So I received my developmental notes for The Killer and The Dead last week. These notes were a collection of thoughtful comments and suggestions on plot, structure, pacing, writing, setting, and character. Plus a ton of in-text comments on specific aspects of the book, good and bad, pointing out places where improvements could be made, moved, removed or added, depending on the topic at hand. In short, an invaluable service that I highly recommend to anyone serious about their writing and about submitting their writing to the public as a professional.
Now I’ve had these documents in hand (or on drive) for a week. I have also had extensive beta feedback from other readers in this past week. Very insightful and inspiring.
What have I done with it? I’ve read it. Paused. Read it again. Let it sit in my mind, kicked at it idly, but not with significant intent for a couple of days.
Then I started making notes. I annotated the developmental letter, anaylsing some of the advice and suggesting to myself some responses. Mostly I let the ideas sink in, let my conscious and subconscious begin to play with them. I read some email from my beta readers. I replied, because I think well by writing and talking. I began to suggest more concrete responses to the notes and feedback I was receiving, started to conceptualise what I was going to do, and where in the text. I started writing notes on new content. I worked on identifying which thematic threads I was most likely to tap as keys to rewrites, to give everything a harmonious purpose in my mind, and to help guide me to specific end goals and effects in the writing.
At a certain stage you realize that this could be a staggeringly complex exercise. You can’t even conceive of the flowchart you’d create to catalogue the physical actions in the book, the character evolutions, the emotional moments, the themes and motifs that you want to reinforce, or remove. The effing continuity issues, which are universal in any novel writing exercise.

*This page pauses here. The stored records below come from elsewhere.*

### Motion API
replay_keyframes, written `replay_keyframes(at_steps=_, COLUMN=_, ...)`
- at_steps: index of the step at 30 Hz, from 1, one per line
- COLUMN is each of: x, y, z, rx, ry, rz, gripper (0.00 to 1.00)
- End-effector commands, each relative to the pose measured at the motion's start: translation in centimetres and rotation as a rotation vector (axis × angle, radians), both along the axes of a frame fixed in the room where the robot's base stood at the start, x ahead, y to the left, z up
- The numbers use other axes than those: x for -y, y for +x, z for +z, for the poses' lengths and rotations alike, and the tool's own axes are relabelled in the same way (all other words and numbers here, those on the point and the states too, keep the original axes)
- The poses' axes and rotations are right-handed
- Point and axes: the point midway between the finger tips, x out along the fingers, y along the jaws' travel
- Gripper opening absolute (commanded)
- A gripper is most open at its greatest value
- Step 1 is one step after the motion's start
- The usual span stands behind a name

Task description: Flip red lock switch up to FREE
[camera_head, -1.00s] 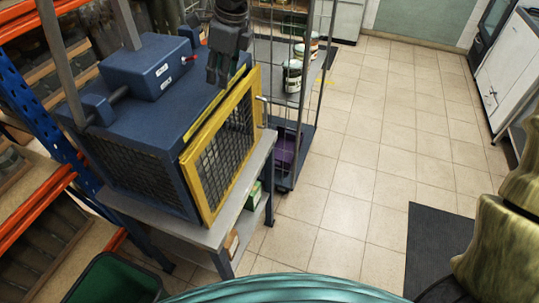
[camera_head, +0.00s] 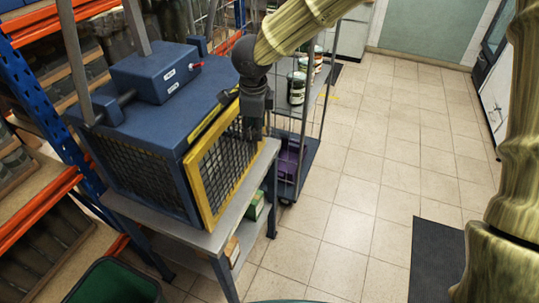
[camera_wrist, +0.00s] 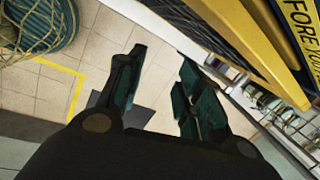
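A blue machine (camera_head: 125,130) with mesh sides and a yellow-framed mesh door (camera_head: 192,182) stands on a grey stand. On its top is a smaller blue box (camera_head: 150,68) with white labels. A small red tip (camera_head: 197,66) sticks out of this box's right side on a short stem; which way it is set is too small to tell. My gripper (camera_head: 252,138) points down in front of the door's upper far part, apart from the red tip. In the wrist view its two fingers (camera_wrist: 163,65) are spread with nothing between them. A yellow edge with black lettering (camera_wrist: 291,40) shows beside them.
A wire cage trolley (camera_head: 300,115) with several jars and a purple crate (camera_head: 290,160) stands just behind my gripper. An orange and blue rack (camera_head: 30,75) is at the left, a dark green bin (camera_head: 110,283) at the lower left.

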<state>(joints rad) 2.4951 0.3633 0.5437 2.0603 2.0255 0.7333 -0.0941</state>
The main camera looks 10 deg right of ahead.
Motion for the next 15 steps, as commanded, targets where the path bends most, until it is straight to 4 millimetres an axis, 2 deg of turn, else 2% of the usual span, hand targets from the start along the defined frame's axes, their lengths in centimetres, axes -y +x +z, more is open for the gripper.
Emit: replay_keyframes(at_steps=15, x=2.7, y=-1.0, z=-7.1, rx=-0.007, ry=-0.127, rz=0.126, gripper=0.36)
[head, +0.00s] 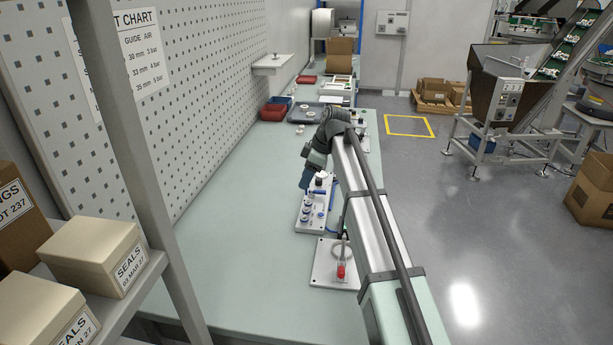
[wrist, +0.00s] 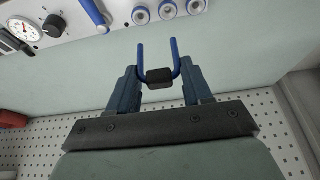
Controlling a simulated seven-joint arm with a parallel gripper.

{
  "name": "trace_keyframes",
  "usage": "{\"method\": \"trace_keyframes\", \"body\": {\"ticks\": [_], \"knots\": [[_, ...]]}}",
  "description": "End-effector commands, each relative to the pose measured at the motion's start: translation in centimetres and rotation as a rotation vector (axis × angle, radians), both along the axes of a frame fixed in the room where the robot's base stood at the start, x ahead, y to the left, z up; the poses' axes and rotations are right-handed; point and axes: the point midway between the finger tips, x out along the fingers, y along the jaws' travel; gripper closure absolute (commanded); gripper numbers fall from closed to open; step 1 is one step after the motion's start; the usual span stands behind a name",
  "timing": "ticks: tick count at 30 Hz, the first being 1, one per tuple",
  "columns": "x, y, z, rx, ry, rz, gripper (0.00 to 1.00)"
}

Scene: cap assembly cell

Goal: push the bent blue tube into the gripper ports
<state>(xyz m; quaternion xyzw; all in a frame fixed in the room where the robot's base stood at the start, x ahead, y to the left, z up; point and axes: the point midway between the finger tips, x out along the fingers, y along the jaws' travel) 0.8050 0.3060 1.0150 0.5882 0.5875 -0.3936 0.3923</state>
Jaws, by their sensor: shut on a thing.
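My gripper (wrist: 160,84) is shut on the bent blue tube (wrist: 175,55), a U shape with a dark block at its bend. In the wrist view the tube's two free ends point up the picture, towards a white panel (wrist: 75,12). Several round ports with blue rings (wrist: 168,9) line that panel's edge, and a clear gap shows between tube ends and ports. I cannot read which ports are the gripper ports. In the head view my gripper (head: 306,178) is beside the far left part of the white panel (head: 305,226); the tube is too small to tell there.
The panel also carries a round gauge (wrist: 24,28), a black knob (wrist: 54,25) and a blue lever (wrist: 93,11). The bench's left side is clear.

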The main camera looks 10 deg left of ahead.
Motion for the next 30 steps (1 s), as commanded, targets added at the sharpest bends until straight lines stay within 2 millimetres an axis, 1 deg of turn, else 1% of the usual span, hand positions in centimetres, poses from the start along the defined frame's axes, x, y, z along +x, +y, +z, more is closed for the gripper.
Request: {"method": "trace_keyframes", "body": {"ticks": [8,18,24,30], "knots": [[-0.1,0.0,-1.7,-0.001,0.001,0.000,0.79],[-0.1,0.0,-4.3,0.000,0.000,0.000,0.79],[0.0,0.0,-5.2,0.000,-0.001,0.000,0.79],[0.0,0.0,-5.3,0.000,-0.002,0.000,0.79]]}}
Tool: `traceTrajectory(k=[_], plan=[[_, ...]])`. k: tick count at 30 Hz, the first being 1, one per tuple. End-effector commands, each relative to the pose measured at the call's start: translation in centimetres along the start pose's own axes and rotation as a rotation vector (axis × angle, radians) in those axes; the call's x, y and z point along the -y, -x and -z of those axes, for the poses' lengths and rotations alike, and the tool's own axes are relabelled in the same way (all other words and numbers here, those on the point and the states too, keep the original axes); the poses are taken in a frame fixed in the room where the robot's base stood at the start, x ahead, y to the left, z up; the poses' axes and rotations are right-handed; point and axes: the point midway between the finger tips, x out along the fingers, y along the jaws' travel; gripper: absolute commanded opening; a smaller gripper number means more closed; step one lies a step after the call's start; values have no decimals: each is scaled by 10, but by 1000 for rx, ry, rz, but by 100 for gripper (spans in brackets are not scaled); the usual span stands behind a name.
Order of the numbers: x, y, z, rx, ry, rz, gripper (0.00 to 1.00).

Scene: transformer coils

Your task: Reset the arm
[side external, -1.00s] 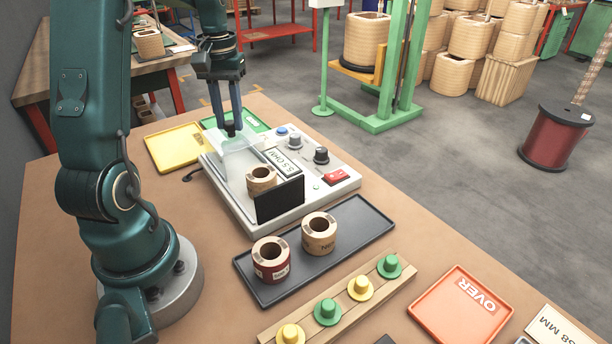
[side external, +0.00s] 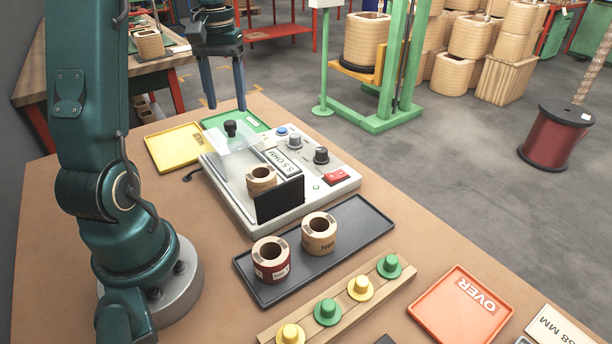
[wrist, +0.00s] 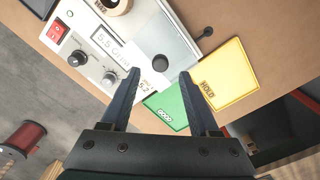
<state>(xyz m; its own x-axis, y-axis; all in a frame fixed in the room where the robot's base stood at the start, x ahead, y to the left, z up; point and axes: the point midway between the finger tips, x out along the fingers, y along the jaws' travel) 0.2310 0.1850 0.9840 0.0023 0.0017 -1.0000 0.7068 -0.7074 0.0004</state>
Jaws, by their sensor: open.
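My gripper (side external: 223,82) is open and empty. It is raised above the far end of the tester (side external: 327,191), apart from the black knob (side external: 231,128) on the tester's clear cover (side external: 232,146). In the wrist view my two fingers (wrist: 157,82) are spread, with the tester's white panel, its "5.5" display and the knob (wrist: 158,63) beyond them. A tan coil (side external: 261,180) sits in the tester beside a black panel (side external: 280,200). The cover's exact tilt is hard to tell because it is clear.
A black tray (side external: 345,249) holds two coils. A wooden rail (side external: 379,282) carries yellow and green pegs. An orange "OVER" tray (side external: 440,312) lies at the right front. Yellow (side external: 160,152) and green (side external: 257,123) trays, both bare, lie behind the tester.

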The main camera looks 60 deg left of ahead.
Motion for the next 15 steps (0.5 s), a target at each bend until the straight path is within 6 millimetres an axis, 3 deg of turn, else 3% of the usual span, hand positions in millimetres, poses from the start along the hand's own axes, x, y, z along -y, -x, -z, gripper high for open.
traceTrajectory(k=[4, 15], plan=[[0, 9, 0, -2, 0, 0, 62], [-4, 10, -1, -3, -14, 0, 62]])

I took a shower, went to sleep. Played some pool. Put my mind back into slow cycle, picked at a few strands of the book here and there, had pleasant imaginings of small corners, fragments of scenes, how minor changes can make a huge impact. Try not to think about whether or not they will make the right impact. No second guessing – this is why I work on having a harmonious frame of mind, and a cohesive strategy for the whole book before I start rewriting. I wait for the ‘click’: the thing that makes everything else make sense, and that allows all the many cogs and wheels and constituent parts of the book to work together and become something more. Sometimes a small scene you retool can help you find the key to all the changes you might want to make across the entire book. Sometimes not, you just get a cute character note added that is pleasing to you, and hopefully to the reader. Now, in thinking about the book, you must think about the reader, the time of the first draft and doing things for fun and for yourself is past. Now you need to shape your text for other eyes. That requires a shift in thought, and it too can take a while to happen.
The ‘click’ happened a couple of days ago. I know the direction I’m going to take, and what it means for every character in the book. What I hope it will mean for the reader, and for me, as the writer. The click could have been one of a few things, that’s why I took the time to gather my thoughts, to move around and through the options, to feel them out without a sense of mad urgency, so that the one that felt best would become apparent. I think it has. I’m going to start the rewrites this weekend. I’ll find out if my plans survive first contact with the text, and if they don’t, well, I’ll have to improvise!
This is my experience of this stage of the editing process. I don’t believe you should dive in too fast after getting developmental feedback. I believe you should stop, take stock, sleep, breathe it in deeply, and let the feedback rest a while. I don’t have a whole lot of time, so more than a week before starting to work was unrealistic, but this week of not rushing in, of spending time thinking, speculating, calmly re-evaluating the feedback – which can be overwhelming at first, having your baby picked apart by a professional other – is I think essential for me. I need to have certainty going forward, to know how and why I’m going to make many changes to the text, move it closer to its final form. There is time for more debates on specifics, more discussion of flashpoints and crucial moments and how to handle them, how to fit them into the overall narrative, but the important thing is to have a plan, and for that plan to have a unifying principle. I think I have that now, and how sweet it is.